### Dataset excerpt
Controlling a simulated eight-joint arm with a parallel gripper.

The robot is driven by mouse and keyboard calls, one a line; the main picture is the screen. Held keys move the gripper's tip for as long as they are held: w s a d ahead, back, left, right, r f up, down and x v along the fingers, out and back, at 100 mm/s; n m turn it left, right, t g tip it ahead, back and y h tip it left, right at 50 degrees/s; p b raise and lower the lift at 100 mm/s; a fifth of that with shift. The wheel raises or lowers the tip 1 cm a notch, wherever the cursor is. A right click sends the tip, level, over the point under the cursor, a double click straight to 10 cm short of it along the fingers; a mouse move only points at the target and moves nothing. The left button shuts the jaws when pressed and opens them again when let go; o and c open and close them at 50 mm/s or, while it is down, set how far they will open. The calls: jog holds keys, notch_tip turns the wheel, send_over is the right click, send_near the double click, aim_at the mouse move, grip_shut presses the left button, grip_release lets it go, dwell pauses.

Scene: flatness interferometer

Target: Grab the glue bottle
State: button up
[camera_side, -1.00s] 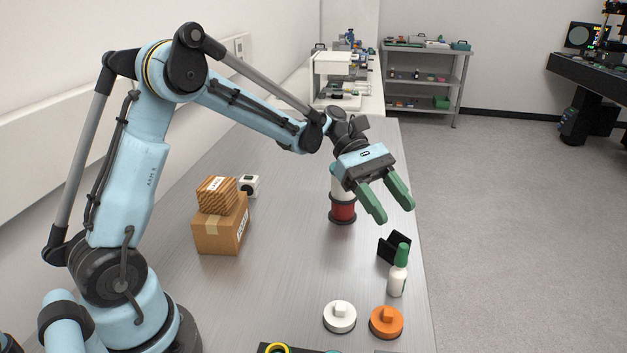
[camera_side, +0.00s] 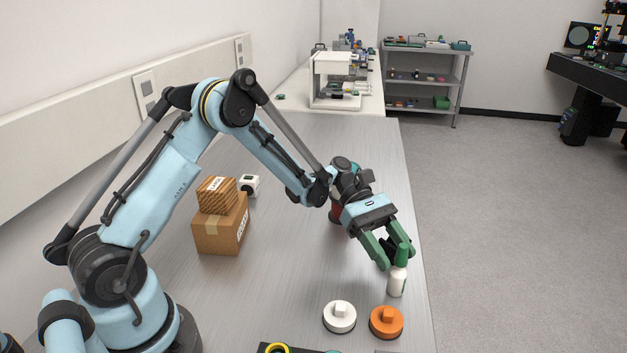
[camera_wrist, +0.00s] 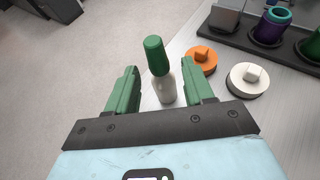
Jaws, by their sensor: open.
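The glue bottle (camera_side: 397,281) is white with a green cap and stands upright near the right edge of the table. In the wrist view the bottle (camera_wrist: 165,88) stands between the two green fingers, nearer the right one. My gripper (camera_side: 392,260) is open, with its fingers on either side of the bottle's upper part in the side view. It also shows in the wrist view (camera_wrist: 161,85). I cannot tell whether either finger touches the bottle.
An orange knobbed disc (camera_side: 386,322) and a white knobbed disc (camera_side: 339,317) lie in front of the bottle. A dark rack (camera_wrist: 285,45) with cups stands beyond them. Cardboard boxes (camera_side: 220,224) stand left. The table edge (camera_side: 425,270) is close by on the right.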

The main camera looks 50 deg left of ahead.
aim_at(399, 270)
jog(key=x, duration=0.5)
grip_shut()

### Problem details
Look at the listing and set down only the lines from its start through the line with "[camera_wrist, +0.00s]", word for word and without pictures.

### Completed task
Controlling a simulated eight-joint arm with a parallel gripper.

The robot is driven by mouse and keyboard calls, one a line; the main picture is the screen. Held keys move the gripper's tip for as long as they are held: w s a d ahead, back, left, right, r f up, down and x v along the fingers, out and back, at 100 mm/s; n m turn it left, right, t g tip it ahead, back and y h tip it left, right at 50 degrees/s; p b raise and lower the lift at 100 mm/s; a fifth of that with shift. The wheel raises or lowers the tip 1 cm a notch, wherever the cursor is. A right click sends the tip, level, over the point under the cursor, a double click straight to 10 cm short of it along the fingers; a mouse move only points at the target and moves nothing. The left button shuts the jaws when pressed and opens them again when let go; o and c open and close them at 50 mm/s or, while it is down, set how far they will open. The calls: jog holds keys, notch_tip turns the wheel, send_over is the right click, send_near the double click, aim_at the mouse move, grip_shut presses the left button, grip_release lets it go, dwell pauses.

Scene: flatness interferometer

Target: Grab the glue bottle
State: button up
[camera_side, -1.00s] 
[camera_side, +0.00s] 
[camera_wrist, +0.00s] 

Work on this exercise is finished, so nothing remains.